-- START Recorded data --

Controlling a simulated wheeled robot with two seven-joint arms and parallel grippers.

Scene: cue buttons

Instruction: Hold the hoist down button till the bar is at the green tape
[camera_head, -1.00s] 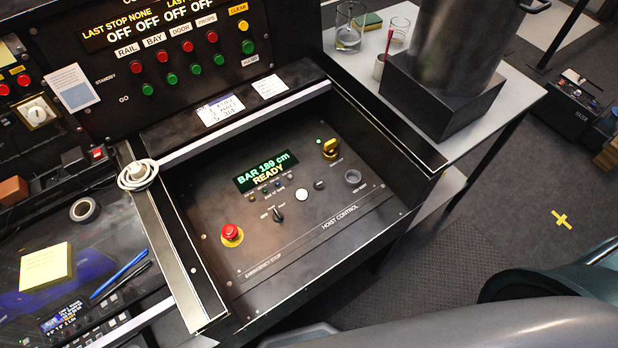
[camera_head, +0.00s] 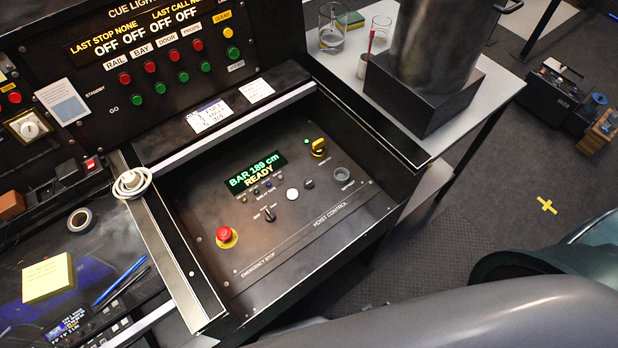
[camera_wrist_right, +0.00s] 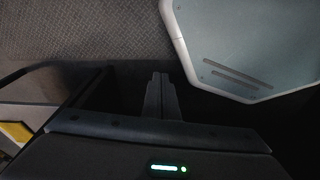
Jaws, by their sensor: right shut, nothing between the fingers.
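The hoist control panel (camera_head: 300,245) lies in a recessed black console in the head view. Its display (camera_head: 256,174) reads "BAR 189 cm READY". I cannot read which control is the down button. The bar and green tape are not in view. My right gripper (camera_wrist_right: 160,92) shows in the right wrist view, shut and empty, away from the panel. My left gripper is not in view.
Raised walls and a metal strip edge the recess. The cue light panel (camera_head: 165,60) stands behind it. A large metal pot (camera_head: 430,50) on a dark block, with glasses, stands on a side table at right. A coiled white cord (camera_head: 132,182) sits on the left wall.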

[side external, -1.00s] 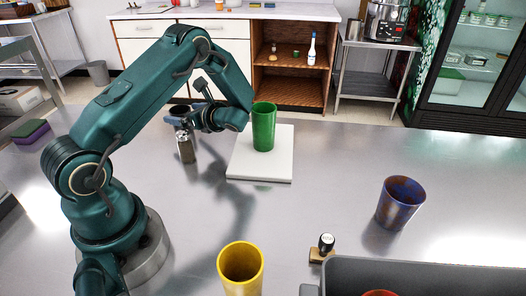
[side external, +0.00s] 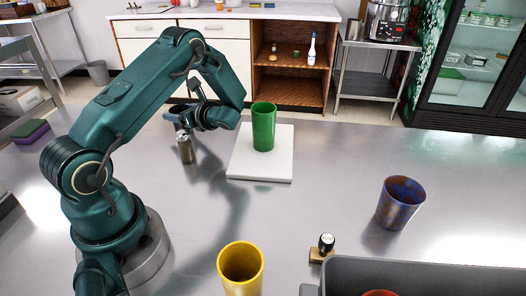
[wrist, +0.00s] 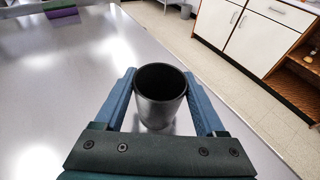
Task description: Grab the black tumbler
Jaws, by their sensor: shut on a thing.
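The black tumbler (wrist: 160,98) stands upright between the two blue fingers of my gripper (wrist: 161,100) in the wrist view. Its open rim faces the camera and the fingers touch it on both sides. In the side external view my gripper (side external: 178,112) is at the back left of the steel table. There the tumbler is mostly hidden by the fingers and wrist, and I cannot tell whether its base touches the table.
A silver shaker (side external: 186,149) stands close below my gripper. A green tumbler (side external: 263,128) stands on a white board (side external: 260,172). A yellow tumbler (side external: 241,268), a blue-brown tumbler (side external: 400,204), a stamp (side external: 326,245) and a grey bin (side external: 420,268) are nearer. A purple-green sponge (side external: 30,132) lies far left.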

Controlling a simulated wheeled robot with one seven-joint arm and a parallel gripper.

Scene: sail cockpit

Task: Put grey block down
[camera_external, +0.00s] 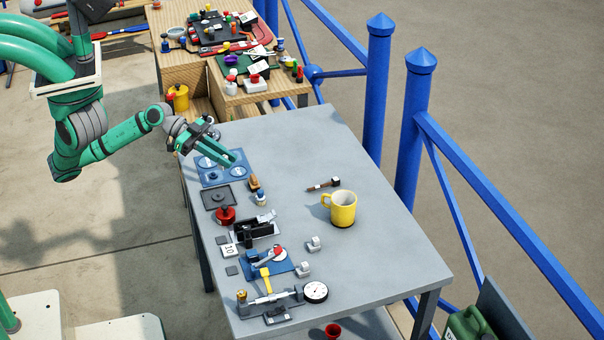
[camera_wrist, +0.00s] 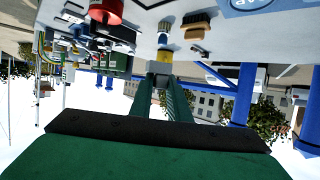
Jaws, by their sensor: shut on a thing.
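My gripper (camera_external: 232,158) is at the table's left side, above the blue board, with its green fingers pointing right. In the wrist view, which is upside down, my gripper (camera_wrist: 163,78) is shut on a small pale grey thing, probably the grey block (camera_wrist: 160,68), at its fingertips. The block cannot be made out in the external view, and the fingers hide much of it. It looks held above the table, but its exact height is unclear.
The grey table (camera_external: 290,150) has a blue board (camera_external: 212,180), a red knob (camera_external: 225,215), a yellow mug (camera_external: 342,208), a hammer (camera_external: 323,185), small pale blocks (camera_external: 314,243) and a dial gauge (camera_external: 316,291). Its far part is clear. Blue railings (camera_external: 410,130) stand beyond the right edge.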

-- END Recorded data --

• _Exercise requirements_: Pictures are not part of the copy. Reproduce the lines from the one containing "[side external, +0.00s]" through the one containing "[camera_wrist, +0.00s]", exactly and nothing more.

• _Completed task_:
[side external, +0.00s] 
[wrist, +0.00s] 
Task description: Grab the black tumbler
Jaws, by their sensor: shut on a thing.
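The black tumbler (wrist: 160,98) stands upright between the two blue fingers of my gripper (wrist: 161,100) in the wrist view. Its open rim faces the camera and the fingers touch it on both sides. In the side external view my gripper (side external: 178,112) is at the back left of the steel table. There the tumbler is mostly hidden by the fingers and wrist, and I cannot tell whether its base touches the table.
A silver shaker (side external: 186,149) stands close below my gripper. A green tumbler (side external: 263,128) stands on a white board (side external: 260,172). A yellow tumbler (side external: 241,268), a blue-brown tumbler (side external: 400,204), a stamp (side external: 326,245) and a grey bin (side external: 420,268) are nearer. A purple-green sponge (side external: 30,132) lies far left.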

Controlling a simulated wheeled robot with one seven-joint arm and a parallel gripper.

Scene: sail cockpit

Task: Put grey block down
[camera_external, +0.00s] 
[camera_wrist, +0.00s] 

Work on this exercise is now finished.